Intuition in this case really just refers to our feelings. How we feel about a given choice, what we feel a given outcome will be, or which set of outcomes are most likely. Without much of a second thought, we rely on a feeling to divine an answer. Such divination is, of course based on our whole life’s experience, but then it’s exactly this sort of reason that makes our intuition systemically blind to unexpected results. Unless, of course, we have given substantial thought and practice to the difficult art of tempering our intuition with a knowledge that unexpected and even unimagined things can happen. Even with such tempering, our intuition is still largely responsible for most of our decisions, which is unfortunate: because it leaves us far less likely to entertain possible solutions that might actually solve some of our problems.
Take the common difficulty of being tired. The solution might seem like drinking coffee, or some other caffeinated drink. We might do so without realizing that the half-life of caffeine is 12 hours, meaning that 12 hours after drinking a cup of coffee, half of that caffeine is still floating around in our system having an effect. This is bound to have an ill effect on how we sleep, and inevitably lead to feeling tired the next day. In the same way that alcohol is joked as being both a problem and it’s cure, a cup of coffee slides into the same position as yesterday’s coffee keeps our sleep from properly rejuvenating our body and mind.
It seems counter-intuitive to get rid of the intuitive solution.

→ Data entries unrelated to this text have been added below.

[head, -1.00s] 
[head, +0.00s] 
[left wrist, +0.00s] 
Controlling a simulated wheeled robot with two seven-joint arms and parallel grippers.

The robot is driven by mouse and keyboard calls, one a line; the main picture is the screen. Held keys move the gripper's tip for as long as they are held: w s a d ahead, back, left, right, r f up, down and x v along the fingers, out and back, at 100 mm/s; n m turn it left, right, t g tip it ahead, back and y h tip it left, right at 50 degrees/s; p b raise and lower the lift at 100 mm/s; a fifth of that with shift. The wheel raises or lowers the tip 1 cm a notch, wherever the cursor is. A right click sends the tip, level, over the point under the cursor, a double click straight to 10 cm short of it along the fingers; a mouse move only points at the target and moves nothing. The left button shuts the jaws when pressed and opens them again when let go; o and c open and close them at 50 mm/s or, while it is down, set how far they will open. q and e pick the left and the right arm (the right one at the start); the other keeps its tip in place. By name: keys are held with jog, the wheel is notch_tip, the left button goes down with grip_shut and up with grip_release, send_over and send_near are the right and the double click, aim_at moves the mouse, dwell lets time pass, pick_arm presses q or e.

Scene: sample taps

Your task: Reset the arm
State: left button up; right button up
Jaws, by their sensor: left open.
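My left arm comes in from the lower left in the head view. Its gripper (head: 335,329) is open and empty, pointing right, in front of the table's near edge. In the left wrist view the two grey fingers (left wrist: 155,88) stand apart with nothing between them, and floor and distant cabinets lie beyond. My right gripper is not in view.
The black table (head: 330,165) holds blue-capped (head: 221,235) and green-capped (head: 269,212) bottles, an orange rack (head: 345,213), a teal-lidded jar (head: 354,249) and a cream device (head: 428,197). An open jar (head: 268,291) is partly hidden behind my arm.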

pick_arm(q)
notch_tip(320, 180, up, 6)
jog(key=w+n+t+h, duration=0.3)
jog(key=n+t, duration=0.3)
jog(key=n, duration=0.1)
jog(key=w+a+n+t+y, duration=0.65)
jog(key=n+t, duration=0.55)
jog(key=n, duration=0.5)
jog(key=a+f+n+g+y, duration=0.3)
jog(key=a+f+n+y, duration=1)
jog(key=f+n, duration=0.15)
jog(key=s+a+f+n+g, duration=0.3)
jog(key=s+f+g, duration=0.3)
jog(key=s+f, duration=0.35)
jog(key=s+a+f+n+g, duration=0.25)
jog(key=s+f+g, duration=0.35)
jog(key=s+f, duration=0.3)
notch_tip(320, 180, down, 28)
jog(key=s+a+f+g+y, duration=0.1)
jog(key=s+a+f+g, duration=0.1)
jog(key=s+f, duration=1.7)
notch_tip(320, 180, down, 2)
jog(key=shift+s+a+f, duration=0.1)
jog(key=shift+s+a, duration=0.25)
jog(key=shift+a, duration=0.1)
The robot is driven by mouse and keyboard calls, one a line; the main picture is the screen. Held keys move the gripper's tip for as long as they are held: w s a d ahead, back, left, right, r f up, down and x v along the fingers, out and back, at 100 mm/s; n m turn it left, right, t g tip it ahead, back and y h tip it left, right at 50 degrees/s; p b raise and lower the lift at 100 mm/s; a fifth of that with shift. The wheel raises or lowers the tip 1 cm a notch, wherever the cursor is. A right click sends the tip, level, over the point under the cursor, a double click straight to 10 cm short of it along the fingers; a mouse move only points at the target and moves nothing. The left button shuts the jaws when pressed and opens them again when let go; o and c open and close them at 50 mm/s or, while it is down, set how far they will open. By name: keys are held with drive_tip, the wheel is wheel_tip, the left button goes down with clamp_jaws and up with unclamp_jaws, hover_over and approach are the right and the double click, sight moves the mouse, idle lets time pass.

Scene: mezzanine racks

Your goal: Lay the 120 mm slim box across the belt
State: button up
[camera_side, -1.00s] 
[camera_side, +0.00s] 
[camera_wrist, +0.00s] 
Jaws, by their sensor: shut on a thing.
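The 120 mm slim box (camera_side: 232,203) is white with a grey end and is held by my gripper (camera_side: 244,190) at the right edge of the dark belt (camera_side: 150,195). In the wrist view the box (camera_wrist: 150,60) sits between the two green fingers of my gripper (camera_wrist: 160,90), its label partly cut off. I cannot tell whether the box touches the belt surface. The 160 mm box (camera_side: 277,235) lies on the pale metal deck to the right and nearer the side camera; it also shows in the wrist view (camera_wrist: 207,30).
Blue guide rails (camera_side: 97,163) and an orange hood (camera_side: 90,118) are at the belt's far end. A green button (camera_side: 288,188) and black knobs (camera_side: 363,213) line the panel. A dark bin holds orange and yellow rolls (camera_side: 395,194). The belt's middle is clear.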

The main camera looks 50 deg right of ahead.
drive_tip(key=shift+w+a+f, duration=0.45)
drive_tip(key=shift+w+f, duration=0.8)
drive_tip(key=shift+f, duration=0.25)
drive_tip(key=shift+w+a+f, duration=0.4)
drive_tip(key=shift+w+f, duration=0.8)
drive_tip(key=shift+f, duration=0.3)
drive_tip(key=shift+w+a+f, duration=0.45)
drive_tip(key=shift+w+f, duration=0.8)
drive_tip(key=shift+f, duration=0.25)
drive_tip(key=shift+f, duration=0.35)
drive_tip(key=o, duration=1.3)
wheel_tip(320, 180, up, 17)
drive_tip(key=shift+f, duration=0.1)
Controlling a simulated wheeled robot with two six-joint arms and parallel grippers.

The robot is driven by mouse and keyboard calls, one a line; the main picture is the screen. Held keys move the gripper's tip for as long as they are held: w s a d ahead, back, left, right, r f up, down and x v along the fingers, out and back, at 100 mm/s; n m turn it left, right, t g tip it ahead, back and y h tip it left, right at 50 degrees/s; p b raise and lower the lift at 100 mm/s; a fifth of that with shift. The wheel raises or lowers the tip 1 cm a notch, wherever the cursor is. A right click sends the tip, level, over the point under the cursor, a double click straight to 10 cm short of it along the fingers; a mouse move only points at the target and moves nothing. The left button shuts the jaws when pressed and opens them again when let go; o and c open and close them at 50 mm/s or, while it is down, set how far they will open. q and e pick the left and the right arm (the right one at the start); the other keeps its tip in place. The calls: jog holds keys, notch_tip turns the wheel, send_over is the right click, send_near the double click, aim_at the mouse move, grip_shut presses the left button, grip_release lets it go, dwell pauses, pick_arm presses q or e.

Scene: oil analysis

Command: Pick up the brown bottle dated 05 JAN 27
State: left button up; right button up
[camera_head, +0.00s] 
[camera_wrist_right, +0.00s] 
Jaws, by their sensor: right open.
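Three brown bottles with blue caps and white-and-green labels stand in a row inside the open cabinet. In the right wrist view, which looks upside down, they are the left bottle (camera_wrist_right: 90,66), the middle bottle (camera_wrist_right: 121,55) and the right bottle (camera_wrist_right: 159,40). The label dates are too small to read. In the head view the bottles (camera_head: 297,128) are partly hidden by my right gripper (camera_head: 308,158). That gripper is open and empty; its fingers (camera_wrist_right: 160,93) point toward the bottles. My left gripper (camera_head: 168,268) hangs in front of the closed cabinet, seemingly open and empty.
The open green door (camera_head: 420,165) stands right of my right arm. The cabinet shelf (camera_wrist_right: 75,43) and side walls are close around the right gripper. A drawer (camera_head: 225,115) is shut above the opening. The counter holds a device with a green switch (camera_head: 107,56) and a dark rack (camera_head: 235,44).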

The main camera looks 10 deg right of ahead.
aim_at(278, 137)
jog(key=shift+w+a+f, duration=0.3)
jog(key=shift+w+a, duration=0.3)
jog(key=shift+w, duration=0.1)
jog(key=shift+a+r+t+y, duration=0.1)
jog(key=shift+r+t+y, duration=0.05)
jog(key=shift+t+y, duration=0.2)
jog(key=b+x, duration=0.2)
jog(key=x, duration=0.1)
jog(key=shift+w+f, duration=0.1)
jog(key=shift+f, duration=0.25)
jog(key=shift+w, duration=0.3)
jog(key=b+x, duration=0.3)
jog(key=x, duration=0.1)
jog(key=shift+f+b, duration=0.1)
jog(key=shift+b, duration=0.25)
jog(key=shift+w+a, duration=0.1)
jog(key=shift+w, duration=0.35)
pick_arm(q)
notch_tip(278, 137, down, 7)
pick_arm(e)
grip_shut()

I.E. get rid of the coffee altogether. If someone were somehow able to convince us of entertaining a strategy that just doesn’t feel right, but ends up working better than our previous solutions, we might reflect on the situation and thinking “huh, that’s strange.”
If we experience this enough times, or even hear about such things happening enough times, we might be able to foster a very healthy doubt to combat our all-too-flawed intuition when it comes to certain decisions. Whenever there is an opportunity to systematically and safely try different strategies, we would do well to scrap any input from our intuition altogether. It is our feelings and intuition that can keep us stubbornly tethered to a bad line of thinking and behaving for years and years, and without the useful tool of skepticism applied to our own intuition, we can remain slaves to our past, which is, at the end of the day, a fairly limited data set about what is possible and what works.
Like the scientist who does not even realize the impending breakthrough when she says “huh, that’s strange,” we should eagerly seek such situations and revelations about our own life. Each time we try something counter-intuitive that produces a result that we never anticipated, we are indeed growing the data set we carry around about what’s possible, and the more things we are aware of that are possible, the more agency we can evoke as people in the world.
It’s counter-intuitive, but fostering a determination to hunt down the areas were you are wrong actually makes you more accurate and precise in the long term.